____ Records

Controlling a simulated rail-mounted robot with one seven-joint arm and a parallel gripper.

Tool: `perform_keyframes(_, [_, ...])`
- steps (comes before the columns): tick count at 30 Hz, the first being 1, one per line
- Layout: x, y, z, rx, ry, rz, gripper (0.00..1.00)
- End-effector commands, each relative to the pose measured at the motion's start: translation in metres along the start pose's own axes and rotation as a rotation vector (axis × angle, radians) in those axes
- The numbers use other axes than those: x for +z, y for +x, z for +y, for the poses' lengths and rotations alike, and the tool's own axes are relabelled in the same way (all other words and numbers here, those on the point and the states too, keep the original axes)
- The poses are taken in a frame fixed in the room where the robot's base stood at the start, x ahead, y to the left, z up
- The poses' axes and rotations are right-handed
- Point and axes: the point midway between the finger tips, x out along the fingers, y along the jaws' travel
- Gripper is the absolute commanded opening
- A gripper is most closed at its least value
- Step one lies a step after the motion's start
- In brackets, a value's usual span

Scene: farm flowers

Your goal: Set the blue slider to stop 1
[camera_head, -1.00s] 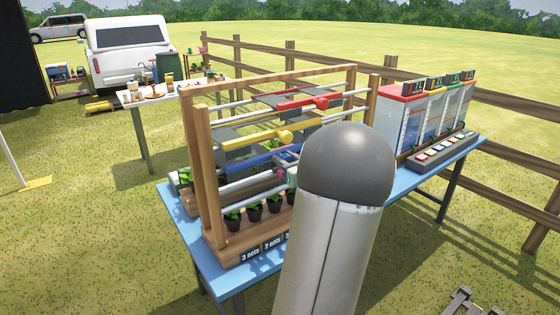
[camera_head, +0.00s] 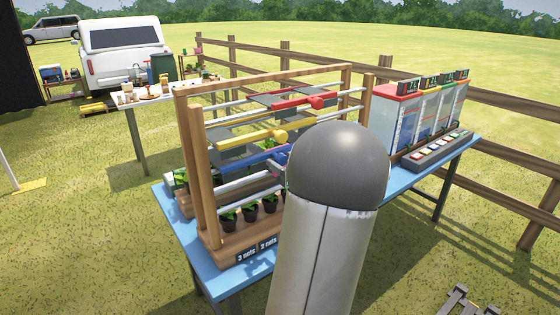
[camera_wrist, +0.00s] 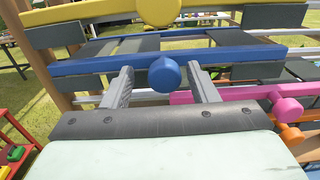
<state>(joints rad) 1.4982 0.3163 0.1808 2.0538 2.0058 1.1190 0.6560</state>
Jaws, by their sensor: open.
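The blue slider is a blue bar (camera_wrist: 100,76) with a round blue knob (camera_wrist: 165,75) in the wrist view. My open gripper (camera_wrist: 160,72) has one finger on each side of this knob, with a visible gap to each finger. In the head view the blue bar (camera_head: 240,164) crosses the wooden rack (camera_head: 203,190) below the yellow slider (camera_head: 250,140). My gripper is mostly hidden there behind my arm. Signs reading "3 nets" (camera_head: 246,256) and "2 nets" (camera_head: 268,245) are on the rack's base. No stop number is readable.
The yellow knob (camera_wrist: 158,10) is above the blue bar; a pink knob (camera_wrist: 288,108) and an orange knob (camera_wrist: 290,134) are close at lower right. A red slider (camera_head: 305,101) is higher on the rack. Potted plants (camera_head: 228,219) stand below. Clear tanks (camera_head: 405,125) share the blue table.

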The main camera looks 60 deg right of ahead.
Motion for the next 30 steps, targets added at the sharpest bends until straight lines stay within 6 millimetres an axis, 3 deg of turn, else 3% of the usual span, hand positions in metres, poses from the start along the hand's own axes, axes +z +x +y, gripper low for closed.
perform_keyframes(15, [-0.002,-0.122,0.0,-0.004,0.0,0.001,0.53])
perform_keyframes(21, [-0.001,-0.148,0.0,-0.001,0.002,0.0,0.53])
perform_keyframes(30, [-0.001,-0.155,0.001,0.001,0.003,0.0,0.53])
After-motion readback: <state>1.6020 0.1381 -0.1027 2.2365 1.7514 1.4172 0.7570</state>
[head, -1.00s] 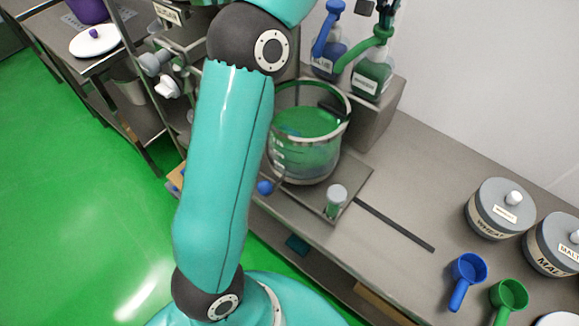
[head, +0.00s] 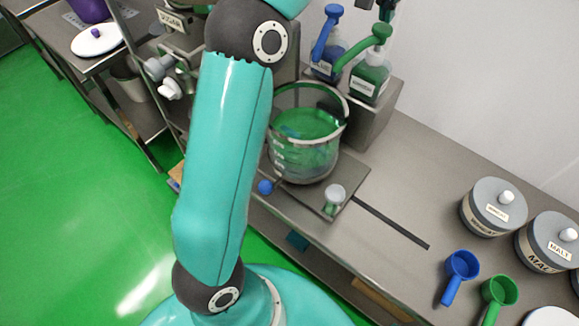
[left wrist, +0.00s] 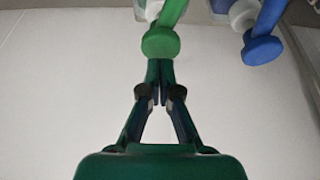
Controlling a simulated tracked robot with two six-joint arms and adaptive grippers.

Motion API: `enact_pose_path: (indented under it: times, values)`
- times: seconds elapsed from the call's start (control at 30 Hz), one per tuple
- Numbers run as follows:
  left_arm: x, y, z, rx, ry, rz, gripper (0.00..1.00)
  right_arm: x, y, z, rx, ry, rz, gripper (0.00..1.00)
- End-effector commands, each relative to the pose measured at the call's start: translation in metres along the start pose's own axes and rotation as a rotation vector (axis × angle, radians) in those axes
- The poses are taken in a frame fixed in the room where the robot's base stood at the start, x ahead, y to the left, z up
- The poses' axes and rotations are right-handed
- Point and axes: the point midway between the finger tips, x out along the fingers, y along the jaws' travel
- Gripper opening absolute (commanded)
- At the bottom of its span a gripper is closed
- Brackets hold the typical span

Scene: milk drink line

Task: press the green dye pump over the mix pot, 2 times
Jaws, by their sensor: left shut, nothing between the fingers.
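The green dye pump (head: 377,36) tops a labelled bottle of green liquid (head: 369,82) on a grey stand at the back. Its spout points left and down toward the mix pot (head: 305,165). The pot is clear, with green liquid inside. My left gripper (head: 387,10) is just above the pump head, mostly cut off by the frame's top. In the left wrist view my left gripper (left wrist: 159,72) is shut and empty, its tips at the green pump head (left wrist: 160,42); I cannot tell whether they touch. My right gripper is not in view.
A blue pump (head: 326,32) stands close left of the green one. Canisters (head: 493,207), a blue scoop (head: 460,272) and a green scoop (head: 498,295) are at right. The bench between is mostly clear.

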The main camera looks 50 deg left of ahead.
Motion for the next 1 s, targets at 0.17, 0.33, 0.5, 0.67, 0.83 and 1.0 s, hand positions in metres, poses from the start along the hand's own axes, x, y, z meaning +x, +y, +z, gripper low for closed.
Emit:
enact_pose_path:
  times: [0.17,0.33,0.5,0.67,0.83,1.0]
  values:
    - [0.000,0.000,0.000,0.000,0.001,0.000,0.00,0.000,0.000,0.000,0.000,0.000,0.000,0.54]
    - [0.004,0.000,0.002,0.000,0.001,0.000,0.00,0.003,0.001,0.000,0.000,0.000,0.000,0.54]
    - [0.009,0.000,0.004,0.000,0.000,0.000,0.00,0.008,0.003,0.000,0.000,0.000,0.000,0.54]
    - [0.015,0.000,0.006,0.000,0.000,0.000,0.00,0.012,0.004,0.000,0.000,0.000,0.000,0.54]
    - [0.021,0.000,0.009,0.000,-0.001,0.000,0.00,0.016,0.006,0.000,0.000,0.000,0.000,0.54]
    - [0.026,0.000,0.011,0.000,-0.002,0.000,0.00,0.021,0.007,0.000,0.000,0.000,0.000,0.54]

________

Description of the task — Identify every line above with the string "angle" in it. Copy those lines.

Final answer —
- End-effector commands, each relative to the pose measured at the motion's start: translation in metres along the start pose's own axes and rotation as a rotation vector (axis × angle, radians) in those axes
- End-effector commands, each relative to the pose measured at the call's start: translation in metres along the start pose's own axes and rotation as a rotation vector (axis × angle, radians) in those axes

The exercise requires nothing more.